=== What is expected ===
Search the entries for the word "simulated" and pull out each line that has it.

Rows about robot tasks
- - - - - - -
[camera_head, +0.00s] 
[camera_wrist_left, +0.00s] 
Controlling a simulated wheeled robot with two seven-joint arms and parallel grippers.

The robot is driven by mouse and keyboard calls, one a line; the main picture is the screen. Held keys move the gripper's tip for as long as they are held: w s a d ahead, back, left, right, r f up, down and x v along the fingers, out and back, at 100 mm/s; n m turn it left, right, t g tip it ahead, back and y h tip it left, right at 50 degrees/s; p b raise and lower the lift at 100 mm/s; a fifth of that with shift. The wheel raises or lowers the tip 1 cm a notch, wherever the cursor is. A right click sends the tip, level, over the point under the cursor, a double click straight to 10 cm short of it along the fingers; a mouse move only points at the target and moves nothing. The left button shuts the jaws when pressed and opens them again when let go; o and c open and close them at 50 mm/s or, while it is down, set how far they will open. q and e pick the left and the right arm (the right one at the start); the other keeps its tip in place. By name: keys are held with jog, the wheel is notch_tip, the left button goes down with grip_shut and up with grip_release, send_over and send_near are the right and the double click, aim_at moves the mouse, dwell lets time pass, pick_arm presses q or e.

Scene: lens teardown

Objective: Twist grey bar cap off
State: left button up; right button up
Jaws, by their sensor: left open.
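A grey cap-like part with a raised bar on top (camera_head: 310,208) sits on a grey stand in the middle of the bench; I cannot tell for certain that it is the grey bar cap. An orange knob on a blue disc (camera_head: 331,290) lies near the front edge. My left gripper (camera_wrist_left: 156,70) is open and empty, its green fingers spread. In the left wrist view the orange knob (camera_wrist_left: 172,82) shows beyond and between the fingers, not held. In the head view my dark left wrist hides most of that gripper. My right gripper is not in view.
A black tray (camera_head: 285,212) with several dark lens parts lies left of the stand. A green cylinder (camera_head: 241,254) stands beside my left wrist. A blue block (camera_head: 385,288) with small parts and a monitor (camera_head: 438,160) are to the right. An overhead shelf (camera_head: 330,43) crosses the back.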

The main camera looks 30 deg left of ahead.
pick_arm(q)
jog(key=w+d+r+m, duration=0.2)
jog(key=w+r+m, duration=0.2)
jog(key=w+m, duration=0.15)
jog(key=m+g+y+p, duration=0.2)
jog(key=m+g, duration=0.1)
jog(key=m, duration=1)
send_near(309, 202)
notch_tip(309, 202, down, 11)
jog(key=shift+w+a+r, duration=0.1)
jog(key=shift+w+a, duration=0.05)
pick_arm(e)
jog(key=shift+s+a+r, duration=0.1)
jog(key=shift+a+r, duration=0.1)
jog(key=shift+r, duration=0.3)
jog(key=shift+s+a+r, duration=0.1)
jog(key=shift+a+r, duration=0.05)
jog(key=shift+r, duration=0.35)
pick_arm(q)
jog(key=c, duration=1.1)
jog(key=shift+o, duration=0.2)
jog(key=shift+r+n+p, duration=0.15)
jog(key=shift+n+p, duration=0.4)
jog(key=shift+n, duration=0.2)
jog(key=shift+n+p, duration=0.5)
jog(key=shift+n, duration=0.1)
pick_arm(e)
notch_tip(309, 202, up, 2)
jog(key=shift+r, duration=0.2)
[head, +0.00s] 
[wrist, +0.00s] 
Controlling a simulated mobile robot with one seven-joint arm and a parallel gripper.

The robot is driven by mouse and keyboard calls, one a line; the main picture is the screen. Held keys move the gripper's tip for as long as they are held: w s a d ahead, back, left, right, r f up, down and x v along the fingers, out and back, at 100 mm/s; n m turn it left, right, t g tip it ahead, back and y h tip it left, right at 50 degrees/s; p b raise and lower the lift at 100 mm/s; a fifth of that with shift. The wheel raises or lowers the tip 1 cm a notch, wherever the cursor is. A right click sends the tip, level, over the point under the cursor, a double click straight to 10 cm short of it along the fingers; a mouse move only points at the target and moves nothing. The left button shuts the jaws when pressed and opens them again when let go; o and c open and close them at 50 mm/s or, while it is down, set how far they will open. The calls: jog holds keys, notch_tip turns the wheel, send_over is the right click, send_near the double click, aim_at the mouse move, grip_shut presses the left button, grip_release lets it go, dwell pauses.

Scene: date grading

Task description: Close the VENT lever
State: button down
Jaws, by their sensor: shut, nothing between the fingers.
- - - - - - -
=== Final result ===
Controlling a simulated wheeled robot with two seven-joint arms and parallel grippers.
Controlling a simulated mobile robot with one seven-joint arm and a parallel gripper.

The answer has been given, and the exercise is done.